O filósofo Roland Corbisier foi um dos melhores intérpretes da realidade brasileira. Teve uma juventude influenciada pela inteligência tradicionalista, de linha católica, foi um dos fundadores do Instituto Brasileiro de Filosofia (com Miguel Reale, Cruz Costa, Renato K. Szerna e Vicente Ferreira da Silva). Antes dos trinta anos, publicou um grande livro (Consciência e Nação) sobre os dilemas de nosso tempo. Foi o principal introdutor do existencialismo de Jean-Paul Sartre no Brasil e chegou a militar na política conservadora. Viu que estava no caminho errado e evoluiu do tomismo ao marxismo, como narra em sua Autobiografia Filosófica (CB, 1978). Viu o mundo crescer e com ele o inchaço das cidades. Foi cofundador (com Hélio Jaguaribe e outros intelectuais) do famoso Instituto Superior de Estudos Brasileiros (governo Café Filho), o famoso ISEB fechado pelo golpe de 1964.
Corbisier já antecipava que o mundo da ciência e tecnologia só poderia resolver os problemas humanos se houvesse uma revolução interior para espancar o egoísmo das elites. Já naquele longínquo ano estávamos em 1951, Presidência de Getúlio Vargas ele narrou que só o homem civilizado (hoje teria de dizer homem/mulher para não criar problemas com organizações femininas) poderia salvar a sua morada (a cidade) e o mundo. Imagine se Roland, hoje estivesse vivo e obrigado a ouvir dos candidatos vazio palavrório da lavra de marketeiros que repetem técnicas de propaganda ianque.
Costuma-se dizer que sem cidades bem administradas nada funciona e o país não progride. Ora, se os problemas típicos de cada pessoa acontecem na cidade, é nela que o indivíduo e as famílias sofrem pressões do passado, enfrentam a batalha do presente e sentem a incerteza do futuro. Que problemas são estes? A angústia do nada que somos, os surtos do tédio e do pensar na morte, a tragédia de ver o tempo chegando, o desespero de ficar cada vez mais ciente da precariedade do nosso viver. Infelizmente, o crescimento desmesurado da cidade quebrou o elo que mantinha os homens como vizinhos e amigos. Hoje somos cidadãos e números e ficamos na dependência de soluções globais. Será isso resultado do mito do progresso da ideologia revolucionária, do Iluminismo? O francês Georges Sorel dizia que o progresso seria definitivo para concretizar a democracia moderna. Se vivo fosse, Sorel estaria decepcionado, pois hoje a democracia virou uma balela. Votar até que se vota, mas e daí?

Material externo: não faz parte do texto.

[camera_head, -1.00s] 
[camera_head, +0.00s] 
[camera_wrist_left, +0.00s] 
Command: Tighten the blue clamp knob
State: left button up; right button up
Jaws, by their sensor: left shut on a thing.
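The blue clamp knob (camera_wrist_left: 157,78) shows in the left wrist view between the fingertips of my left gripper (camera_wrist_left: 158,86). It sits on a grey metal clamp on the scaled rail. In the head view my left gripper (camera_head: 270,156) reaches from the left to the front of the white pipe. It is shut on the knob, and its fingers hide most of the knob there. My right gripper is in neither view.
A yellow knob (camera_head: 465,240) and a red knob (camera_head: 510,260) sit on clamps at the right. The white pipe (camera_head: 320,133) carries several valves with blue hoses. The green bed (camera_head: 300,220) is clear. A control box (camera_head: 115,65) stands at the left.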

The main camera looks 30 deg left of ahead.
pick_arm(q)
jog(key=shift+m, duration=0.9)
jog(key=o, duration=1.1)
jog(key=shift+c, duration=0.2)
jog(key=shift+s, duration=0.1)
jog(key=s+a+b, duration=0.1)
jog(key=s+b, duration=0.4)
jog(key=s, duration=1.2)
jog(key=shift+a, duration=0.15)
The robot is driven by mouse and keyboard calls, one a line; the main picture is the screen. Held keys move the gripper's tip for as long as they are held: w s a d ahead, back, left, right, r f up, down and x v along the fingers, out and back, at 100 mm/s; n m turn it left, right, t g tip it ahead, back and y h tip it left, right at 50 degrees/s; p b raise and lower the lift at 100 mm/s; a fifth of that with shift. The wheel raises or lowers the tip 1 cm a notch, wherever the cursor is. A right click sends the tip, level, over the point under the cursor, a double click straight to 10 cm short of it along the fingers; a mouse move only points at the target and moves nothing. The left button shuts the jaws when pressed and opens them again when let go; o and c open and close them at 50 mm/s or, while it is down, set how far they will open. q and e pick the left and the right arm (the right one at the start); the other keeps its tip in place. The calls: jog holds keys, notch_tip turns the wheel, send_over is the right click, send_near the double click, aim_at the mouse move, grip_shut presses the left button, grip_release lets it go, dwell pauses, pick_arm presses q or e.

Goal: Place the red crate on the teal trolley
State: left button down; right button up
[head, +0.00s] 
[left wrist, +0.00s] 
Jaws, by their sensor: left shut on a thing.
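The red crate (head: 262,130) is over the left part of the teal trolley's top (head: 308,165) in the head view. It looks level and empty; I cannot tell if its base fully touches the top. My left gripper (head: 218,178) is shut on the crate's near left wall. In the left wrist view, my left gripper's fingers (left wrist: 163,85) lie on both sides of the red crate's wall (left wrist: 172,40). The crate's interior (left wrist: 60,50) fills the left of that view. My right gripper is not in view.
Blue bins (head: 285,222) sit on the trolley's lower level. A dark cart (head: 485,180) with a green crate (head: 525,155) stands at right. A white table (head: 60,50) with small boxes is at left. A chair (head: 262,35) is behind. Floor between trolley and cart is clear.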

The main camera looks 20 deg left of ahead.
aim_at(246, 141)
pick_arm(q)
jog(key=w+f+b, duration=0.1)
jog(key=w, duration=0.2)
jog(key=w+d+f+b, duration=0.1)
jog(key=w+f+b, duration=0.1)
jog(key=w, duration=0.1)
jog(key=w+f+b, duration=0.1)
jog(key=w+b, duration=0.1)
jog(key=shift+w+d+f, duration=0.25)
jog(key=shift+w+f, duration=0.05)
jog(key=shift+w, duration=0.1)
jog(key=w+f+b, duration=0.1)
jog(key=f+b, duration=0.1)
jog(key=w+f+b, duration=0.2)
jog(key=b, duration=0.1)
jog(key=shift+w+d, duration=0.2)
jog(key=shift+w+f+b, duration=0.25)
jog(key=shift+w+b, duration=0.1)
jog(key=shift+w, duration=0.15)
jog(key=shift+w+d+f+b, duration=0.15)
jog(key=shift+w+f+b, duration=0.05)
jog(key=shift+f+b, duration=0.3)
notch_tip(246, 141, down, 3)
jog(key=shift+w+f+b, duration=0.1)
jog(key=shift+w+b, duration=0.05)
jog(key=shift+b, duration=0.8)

Se as cidades são como os homens nascem, crescem, vivem e acabam morrendo há de ser sempre um repositório de esperanças e frustrações, sob o predomínio do mais forte. A cidade que temos hoje já não é a morada dos homens. Ninguém mais tem gosto de sair pela cidade, passar nos bancos e nas casas de comércio, tomar um café ou entrar numa repartição pública para ver a angústia estampada na face de cada um. A eleição parece um fim de festa sem sucesso. Logo virá mais uma temporada de arranjos, sem programas como sempre, em busca da sucessão estadual e presidencial. Quem vai com quem?
A missão dos políticos não é só brincar de fazer eleição. É antes de tudo converter-se ao Brasil verdadeiro, tão desfigurado pelo colonialismo cultural e financeiro imposto pela mundialização sob o signo norte-americano. E lutar contra a alienação a que estamos submetidos e tomar uma clara consciência de que nossos problemas terão que ser resolvidos aqui dentro, não lá fora. Ou então continuaremos caudatários das nações imperiais (G7).